Sleeper(s) by Paul Kane

Sleeper(s) by Paul Kane
Publisher: Crystal Lake Publishing
Genre: Sci-Fi/Fantasy, Horror, Contemporary, Action/Adventure
Length: Short Story (96 pages)
Rating: 3.5 Stars
Reviewed by Astilbe

The sleepy English locality of Middletown is about to get even sleepier, as a strange malady starts to affect the population. It spreads quickly, causing the authorities to quarantine this small city, and seek out the only person who might be able to help: Doctor Andrew Strauss. However, Strauss has a secret, one that has linked him to this place all his life, one that has linked him to a particular person there, though he doesn’t yet know who. But he’s not the only one hiding things – and as he ventures into Middletown to collect samples with an army escort, a mixture of UK and US troops, cracks soon begin to appear in the operation. Especially when his team come up against the most terrifying threat humankind has ever known…

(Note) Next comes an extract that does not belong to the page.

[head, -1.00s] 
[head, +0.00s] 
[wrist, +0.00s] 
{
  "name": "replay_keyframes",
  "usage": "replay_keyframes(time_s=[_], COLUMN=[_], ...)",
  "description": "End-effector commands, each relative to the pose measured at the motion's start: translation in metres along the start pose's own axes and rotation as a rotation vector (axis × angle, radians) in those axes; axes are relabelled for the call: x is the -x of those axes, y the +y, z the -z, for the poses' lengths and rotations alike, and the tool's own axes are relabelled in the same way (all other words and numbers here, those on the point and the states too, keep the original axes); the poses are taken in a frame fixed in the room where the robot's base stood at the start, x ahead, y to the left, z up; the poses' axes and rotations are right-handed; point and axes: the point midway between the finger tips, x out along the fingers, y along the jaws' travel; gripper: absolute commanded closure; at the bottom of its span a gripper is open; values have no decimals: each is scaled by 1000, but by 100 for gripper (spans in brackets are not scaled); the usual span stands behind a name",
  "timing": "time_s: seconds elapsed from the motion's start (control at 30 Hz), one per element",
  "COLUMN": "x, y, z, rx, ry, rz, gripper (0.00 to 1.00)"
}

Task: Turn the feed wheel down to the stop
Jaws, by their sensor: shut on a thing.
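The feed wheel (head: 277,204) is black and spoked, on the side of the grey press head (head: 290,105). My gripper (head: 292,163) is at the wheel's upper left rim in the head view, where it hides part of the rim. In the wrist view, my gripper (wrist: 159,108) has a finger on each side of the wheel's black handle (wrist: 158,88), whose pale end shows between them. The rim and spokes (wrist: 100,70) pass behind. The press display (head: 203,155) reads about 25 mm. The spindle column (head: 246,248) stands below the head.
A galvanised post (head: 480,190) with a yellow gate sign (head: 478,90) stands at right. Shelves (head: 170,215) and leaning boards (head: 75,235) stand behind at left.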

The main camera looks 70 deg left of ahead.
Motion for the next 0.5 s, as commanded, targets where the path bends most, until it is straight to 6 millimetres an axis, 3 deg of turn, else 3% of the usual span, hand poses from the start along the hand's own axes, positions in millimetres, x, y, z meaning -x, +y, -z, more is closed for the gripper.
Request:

Dr. Strauss is about to visit a quarantined city in the hope that he can develop a treatment for the highly contagious, mysterious aliment that has struck every man, woman, and child who lives there. The problem is that he has to work closely with someone on this assignment who has every reason to distrust him.

The vivid descriptions of what is happening to the residents of Middletown paint such a horrifying picture of the changes they’re undergoing that I nearly jumped out of my skin when a piece of my hair brushed against my neck as I read that scene. Every assumption I’d made about what was actually happening in Middletown was thrown out the window as Dr. Strauss begins collecting samples and attempting to find a cure.

This story was not marketed as a romance in any way, so I was quite surprised to meet characters in a love triangle. Their conflicted feelings about their predicament are not central to the main plot and there are no sex scenes, but the love triangle was mentioned often enough that I briefly wondered if the publisher had mislabeled this book. It would have been helpful for me if the blurb hinted at this particular subplot as it is not one of the traditional tropes of the horror genre.

Mr. Kane ultimately had good reasons for including the scenes that initially confused me, though. By the climax he weaves all of the subplots together in ways I never would have predicted they would fit. The final glimpse of this world was the perfect capstone to this eerie, rule-bending tale.

Sleeper(s) kept me up late last night. I’d recommend this book in particular to readers who love techno-thrillers and science fiction that is heavily influenced by current scientific knowledge.